Parmi les grandes tendances qui se dégagent des résultats, il y a la question des représentations des non-usagers en matière de bibliothèques. Tout d’abord la fonction des bibliothèques en général ; elle est le plus souvent décrite comme fondamentale, centrale : les bibliothèques sont là pour rendre la culture ou le savoir accessibles à tous (on parle également d’instruire ; quelqu’un a même dit « cultiver les gens »), et ce gratuitement ou à moindre frais, et donc indépendamment du niveau social des individus. Avec quelques belles images ou slogans à la clé : la bibliothèque a pu être appelée une « fontaine de connaissances » ; quelqu’un d’autre la décrit tout entière comme « un ouvrage de référence » ; de manière plus ambivalente, un répondant a parlé d’un « musée du livre », renvoyant certes à quelque chose de précieux, mais aussi de figé, de passé, voire d’inaccessible. L’aspect « historique » ou de conservation est par ailleurs également mentionné par certains. Une fonction élargie est évoquée quand il est question pour la bibliothèque d’« offrir des loisirs » voire du « divertissement ». Parfois, c’est à un rôle civilisateur plus général que l’on pense : la bibliothèque est alors décrite comme un lieu sans violence, qui vient en aide aux personnes.
La fonction sociale ou de sociabilité de ces établissements est également perçue par certains non-usagers : quand il s’agit de décrire les avantages des bibliothèques, elles sont décrites comme « espace de rencontres ». Le calme, propice au travail et à l’étude, voire simplement le fait d’avoir un moment pour soi, sont également relevés comme positifs ; comme aussi le fait de trouver les livres qui ne sont plus dans le commerce, de pouvoir feuilleter un livre avant de l’acheter en magasin, ou encore tout simplement de « trouver tous les livres qu’on veut » (quelqu’un a dit : « livres pour chacun, culture pour tous »). Un endroit plein d’avantages en somme : un répondant pense même qu’« il n’y a pas de désavantages, et c’est ça l’avantage ». A noter que parmi les personnes interrogées, les personnes de nationalité étrangère avaient souvent une meilleure image, une plus haute estime des bibliothèques que les Suisses.
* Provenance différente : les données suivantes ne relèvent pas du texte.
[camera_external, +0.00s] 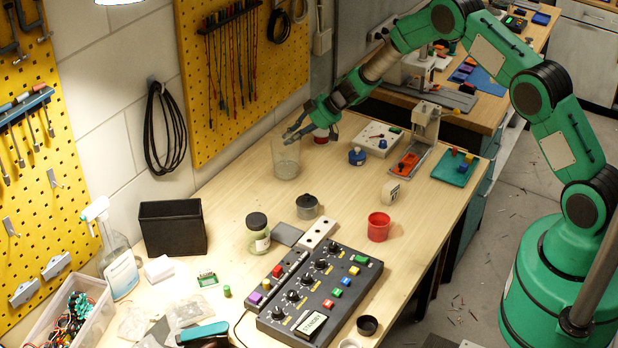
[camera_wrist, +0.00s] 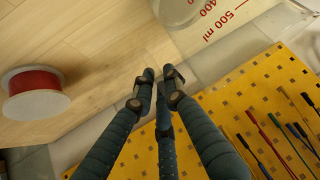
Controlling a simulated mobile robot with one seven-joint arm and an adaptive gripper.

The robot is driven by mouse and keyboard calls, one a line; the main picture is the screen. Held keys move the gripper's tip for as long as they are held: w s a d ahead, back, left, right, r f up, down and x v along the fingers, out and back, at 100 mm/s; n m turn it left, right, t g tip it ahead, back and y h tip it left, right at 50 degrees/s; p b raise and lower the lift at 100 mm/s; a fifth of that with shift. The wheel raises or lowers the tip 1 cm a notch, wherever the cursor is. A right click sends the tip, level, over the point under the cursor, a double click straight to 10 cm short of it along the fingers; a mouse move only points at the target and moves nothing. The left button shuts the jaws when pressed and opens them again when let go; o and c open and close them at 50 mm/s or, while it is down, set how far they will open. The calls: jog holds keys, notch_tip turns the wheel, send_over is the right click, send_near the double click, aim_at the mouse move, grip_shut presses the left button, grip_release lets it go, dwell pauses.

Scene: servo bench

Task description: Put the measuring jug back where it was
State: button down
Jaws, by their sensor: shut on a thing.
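The measuring jug (camera_external: 285,160) is clear and stands upright at the back of the bench, near the yellow pegboard. I cannot tell whether its base touches the bench. In the wrist view its red scale marks (camera_wrist: 222,24) show at the top, beyond my fingers. My gripper (camera_external: 292,134) is at the jug's upper rim, shut on it, with the arm reaching in from the right. In the wrist view my gripper (camera_wrist: 160,85) has its fingers close together; the clear wall between them is hard to make out.
A red and white spool (camera_wrist: 35,92) sits close to the gripper. A blue bottle (camera_external: 357,156), a white panel (camera_external: 377,135) and a red cup (camera_external: 379,226) stand to the right. A lidded jar (camera_external: 258,234) and control box (camera_external: 322,290) are nearer. Bench left of the jug is clear.

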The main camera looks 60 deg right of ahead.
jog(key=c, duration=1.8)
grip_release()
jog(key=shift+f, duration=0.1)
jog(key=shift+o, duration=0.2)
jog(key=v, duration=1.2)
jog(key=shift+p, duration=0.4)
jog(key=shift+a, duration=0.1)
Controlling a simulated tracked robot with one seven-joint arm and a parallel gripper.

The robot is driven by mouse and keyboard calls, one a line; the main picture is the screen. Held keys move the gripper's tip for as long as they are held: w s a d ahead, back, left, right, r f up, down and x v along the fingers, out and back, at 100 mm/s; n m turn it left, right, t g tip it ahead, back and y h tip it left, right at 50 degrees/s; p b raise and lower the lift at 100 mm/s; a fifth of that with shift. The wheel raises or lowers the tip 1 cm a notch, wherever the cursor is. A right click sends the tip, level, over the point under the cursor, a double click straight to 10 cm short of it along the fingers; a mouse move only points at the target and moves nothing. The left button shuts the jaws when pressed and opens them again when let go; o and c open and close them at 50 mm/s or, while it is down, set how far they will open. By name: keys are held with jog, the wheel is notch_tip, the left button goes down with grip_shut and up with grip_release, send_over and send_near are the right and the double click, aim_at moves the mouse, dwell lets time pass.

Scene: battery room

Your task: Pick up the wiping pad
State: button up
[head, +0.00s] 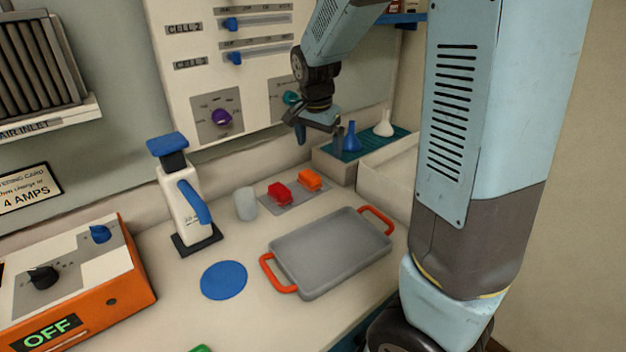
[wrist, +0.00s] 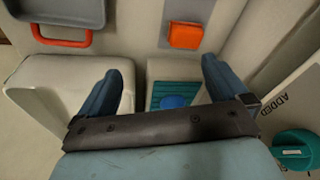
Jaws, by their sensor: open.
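I cannot tell for certain which thing is the wiping pad. A small green thing (head: 201,348) shows only as a sliver at the bottom edge of the head view. A flat round blue disc (head: 224,280) lies on the counter, left of the grey tray. My gripper (head: 320,128) is at the back of the counter, near the blue funnel (head: 350,138). In the wrist view, its two dark blue fingers (wrist: 162,80) are spread apart with nothing held. Part of the blue funnel (wrist: 173,101) shows beyond them.
A grey tray (head: 330,250) with orange handles lies mid-counter. Red (head: 279,192) and orange (head: 310,180) blocks sit behind it, beside a grey cup (head: 246,204). A white bottle (head: 180,205) and an orange box (head: 100,275) stand left. A white bin (head: 385,180) stands right.

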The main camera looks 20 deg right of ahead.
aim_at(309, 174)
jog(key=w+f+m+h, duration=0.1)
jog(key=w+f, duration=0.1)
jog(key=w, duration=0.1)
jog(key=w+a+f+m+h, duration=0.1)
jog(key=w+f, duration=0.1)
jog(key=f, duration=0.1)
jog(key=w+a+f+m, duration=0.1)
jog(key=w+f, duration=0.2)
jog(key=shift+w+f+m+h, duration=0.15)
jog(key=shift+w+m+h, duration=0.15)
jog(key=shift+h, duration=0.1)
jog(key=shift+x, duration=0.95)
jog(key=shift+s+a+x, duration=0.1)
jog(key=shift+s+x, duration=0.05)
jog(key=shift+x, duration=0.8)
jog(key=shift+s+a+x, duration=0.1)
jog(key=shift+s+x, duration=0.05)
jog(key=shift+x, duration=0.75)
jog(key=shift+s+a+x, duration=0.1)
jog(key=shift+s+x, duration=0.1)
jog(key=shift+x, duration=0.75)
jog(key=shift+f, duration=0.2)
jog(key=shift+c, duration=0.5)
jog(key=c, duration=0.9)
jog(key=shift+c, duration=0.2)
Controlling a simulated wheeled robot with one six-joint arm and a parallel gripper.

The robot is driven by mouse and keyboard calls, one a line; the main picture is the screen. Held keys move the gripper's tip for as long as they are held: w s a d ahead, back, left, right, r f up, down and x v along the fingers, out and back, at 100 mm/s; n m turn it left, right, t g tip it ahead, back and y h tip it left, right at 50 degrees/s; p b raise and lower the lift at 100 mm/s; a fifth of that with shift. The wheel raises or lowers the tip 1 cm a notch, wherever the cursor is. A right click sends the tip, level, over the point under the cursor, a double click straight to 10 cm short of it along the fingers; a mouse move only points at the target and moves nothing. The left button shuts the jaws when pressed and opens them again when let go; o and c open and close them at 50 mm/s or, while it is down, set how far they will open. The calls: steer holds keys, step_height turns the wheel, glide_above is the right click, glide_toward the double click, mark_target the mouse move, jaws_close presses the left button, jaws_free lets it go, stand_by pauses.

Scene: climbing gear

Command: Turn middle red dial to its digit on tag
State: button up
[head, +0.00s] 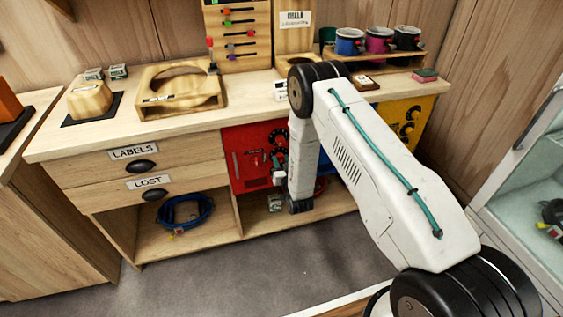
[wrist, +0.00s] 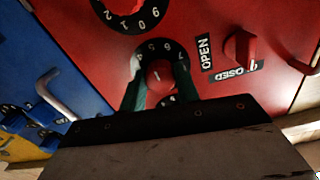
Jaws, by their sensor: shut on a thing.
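The red door (head: 250,150) is in the middle of the bench front in the head view and fills much of the wrist view. A dial with a red knob (wrist: 157,77) and a black number ring (wrist: 166,47) sits on it in the wrist view. My gripper (wrist: 160,85) has its green fingers on both sides of this knob and is shut on it. Another black number ring (wrist: 130,18) shows at the top of the wrist view, partly cut off. In the head view my gripper (head: 277,168) is at the red door, mostly seen from the side. I cannot read a tag.
A red latch knob (wrist: 238,47) with OPEN and partly hidden CLOSED labels is beside the dial. A blue panel with a metal handle (wrist: 55,95) adjoins it. Drawers marked LABELS (head: 133,152) and LOST (head: 148,182) are left of the red door.

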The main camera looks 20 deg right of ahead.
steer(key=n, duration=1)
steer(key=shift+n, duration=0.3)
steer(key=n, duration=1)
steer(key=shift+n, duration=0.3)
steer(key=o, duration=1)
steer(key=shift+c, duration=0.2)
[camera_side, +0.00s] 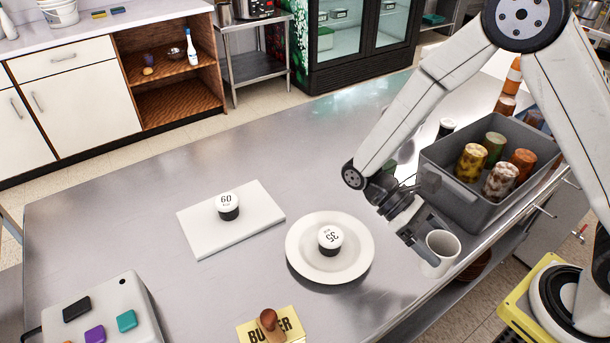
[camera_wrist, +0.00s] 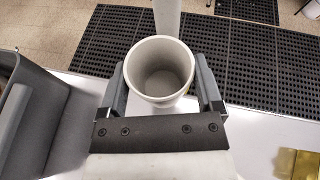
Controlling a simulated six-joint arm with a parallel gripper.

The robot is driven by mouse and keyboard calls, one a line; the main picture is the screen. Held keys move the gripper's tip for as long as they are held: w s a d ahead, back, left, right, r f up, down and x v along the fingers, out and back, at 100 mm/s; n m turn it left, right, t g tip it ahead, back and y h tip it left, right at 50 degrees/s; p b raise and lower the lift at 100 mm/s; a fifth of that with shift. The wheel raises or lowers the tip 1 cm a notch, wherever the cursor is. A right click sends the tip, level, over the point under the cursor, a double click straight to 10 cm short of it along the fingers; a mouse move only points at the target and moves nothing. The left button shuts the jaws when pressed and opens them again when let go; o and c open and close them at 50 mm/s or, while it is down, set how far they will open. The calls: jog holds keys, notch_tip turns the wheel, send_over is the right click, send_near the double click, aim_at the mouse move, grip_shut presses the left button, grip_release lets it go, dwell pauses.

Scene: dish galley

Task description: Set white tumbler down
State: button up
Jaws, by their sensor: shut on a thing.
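The white tumbler (camera_side: 441,255) is upright near the right edge of the steel table (camera_side: 130,210), between the plate and the grey bin. My gripper (camera_side: 428,248) is shut on it, with one finger on each side. In the wrist view the tumbler (camera_wrist: 160,72) sits between the two fingers (camera_wrist: 160,88), its open mouth facing the camera and its inside empty. Whether its base touches the table or hangs just above or past the edge, I cannot tell.
A grey bin (camera_side: 461,194) with several jars stands behind the tumbler. A white plate (camera_side: 301,262) and white board (camera_side: 202,241) each hold a black-and-white round weight. A yellow butter block (camera_side: 252,332) and a grey button box (camera_side: 120,300) are in front. The table's left middle is clear.

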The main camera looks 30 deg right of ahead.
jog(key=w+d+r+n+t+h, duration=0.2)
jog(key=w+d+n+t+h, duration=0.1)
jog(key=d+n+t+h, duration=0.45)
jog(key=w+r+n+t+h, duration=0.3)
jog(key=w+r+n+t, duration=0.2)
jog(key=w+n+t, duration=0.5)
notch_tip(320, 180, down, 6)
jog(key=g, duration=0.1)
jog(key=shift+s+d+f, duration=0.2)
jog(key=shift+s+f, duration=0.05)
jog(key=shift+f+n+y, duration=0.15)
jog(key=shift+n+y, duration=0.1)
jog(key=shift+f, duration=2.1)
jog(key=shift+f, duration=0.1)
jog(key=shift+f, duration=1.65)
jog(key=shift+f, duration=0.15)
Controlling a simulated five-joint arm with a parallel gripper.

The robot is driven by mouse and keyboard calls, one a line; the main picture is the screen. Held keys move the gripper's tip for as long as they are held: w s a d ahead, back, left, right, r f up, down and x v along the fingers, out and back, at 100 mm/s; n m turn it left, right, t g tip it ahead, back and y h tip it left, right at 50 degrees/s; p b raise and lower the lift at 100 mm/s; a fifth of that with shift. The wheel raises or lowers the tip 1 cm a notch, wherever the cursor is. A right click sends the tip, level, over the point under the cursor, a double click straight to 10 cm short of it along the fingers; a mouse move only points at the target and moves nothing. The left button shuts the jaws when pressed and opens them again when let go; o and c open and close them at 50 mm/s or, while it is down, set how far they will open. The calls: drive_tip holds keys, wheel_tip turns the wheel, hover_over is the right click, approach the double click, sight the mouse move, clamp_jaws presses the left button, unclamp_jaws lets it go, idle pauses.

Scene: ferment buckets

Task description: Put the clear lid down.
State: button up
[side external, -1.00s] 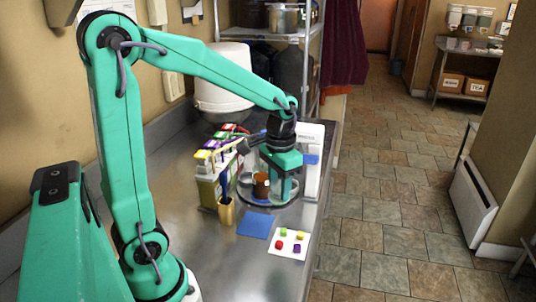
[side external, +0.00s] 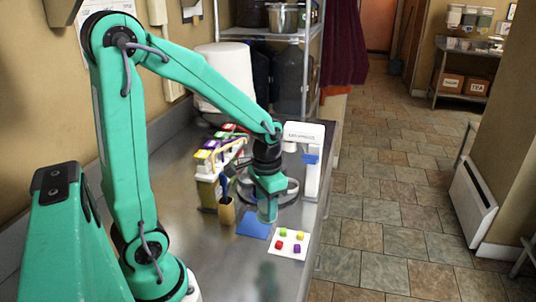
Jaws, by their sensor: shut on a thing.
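My gripper (side external: 268,212) points down just above the far right part of the flat blue mat (side external: 252,226). It is shut on something pale and see-through, which I take for the clear lid; its outline is hard to make out against the fingers and metal counter. The fingertips look a little above the counter, but I cannot tell the exact gap. Behind the gripper is a round grey tray or ring (side external: 292,193), partly hidden by my wrist. The brown jar is hidden now.
A white card (side external: 278,252) with several small coloured blocks lies right of the mat. A gold cup (side external: 226,212) stands left of it. Boxes with coloured tops (side external: 206,163) stand behind the cup. A white upright device (side external: 312,170) stands at the counter's right edge.

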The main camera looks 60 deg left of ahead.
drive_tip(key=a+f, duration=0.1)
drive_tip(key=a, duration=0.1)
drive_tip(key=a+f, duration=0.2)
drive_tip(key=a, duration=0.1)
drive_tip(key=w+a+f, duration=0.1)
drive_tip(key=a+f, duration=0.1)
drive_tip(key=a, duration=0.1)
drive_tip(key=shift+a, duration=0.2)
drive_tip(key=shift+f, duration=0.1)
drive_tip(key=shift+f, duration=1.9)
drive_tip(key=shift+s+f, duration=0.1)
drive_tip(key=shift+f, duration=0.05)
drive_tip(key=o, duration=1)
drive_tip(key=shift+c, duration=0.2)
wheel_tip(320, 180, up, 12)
Car un certain nombre de désavantages des bibliothèques sont également relevés par les répondants, qui ne sont souvent d’ailleurs que le pendant des avantages cités – ce qui rend bien sûr la tâche difficile pour toute personne qui voudrait les éliminer ! Outre les délais, les contraintes, l’attente à l’accueil ou le fait de devoir se déplacer, on critique – alors que le côté historique est relevé comme important – le fait que les nouveautés et/ou les best-sellers ne soient pas disponibles, ainsi que le choix restreint ou alors parfois à l’inverse le manque de livres dans un domaine très pointu. L’ambiance studieuse, silencieuse dérange certains – par exemple cet employé de commerce, qui dit : « les bibliothèques, c’est ‘mort’ pour moi » (quelqu’un d’autre parle d’une « ambiance de vieux ») ; on estime qu’il y a trop peu de monde, un manque d’animation, ou à l’inverse qu’il y aurait parfois foule. On se réjouit de la gratuité mais quelqu’un a fustigé les coûts des bibliothèques pour la collectivité. Si l’offre abondante a été louée, la classification et la difficulté à la comprendre sont plusieurs fois évoquées comme désavantages. Très souvent, on y reviendra, c’est l’impossibilité de garder les livres qui est regrettée.
Le premier mot qui vient à l’esprit des non-usagers en pensant aux bibliothèques reflète les aspects – ceux positifs comme ceux négatifs – évoqués : la grande majorité des personnes pense, bien sûr, à « livre » (mais nous interrogerons ce lien qui semble naturel dans la suite de cette contribution), parfois aussi à « lire », « lecture », ou encore à « bouquin » (une personne a pensé à « journaux »). Mais les répondants renvoient aussi à « silence », « renfermement », « institution », voire « vieillot », « pénible », « obligation », « chercher », « rapporter » ; un retraité, ancien gestionnaire de banques, pense d’emblée aux quatre mots suivants en songeant aux bibliothèques : « obligations, délais, chercher, rapporter » ! On pense enfin également à des mots tels que « connaissance », « savoir », « recherche », « culture » ou encore « histoire ».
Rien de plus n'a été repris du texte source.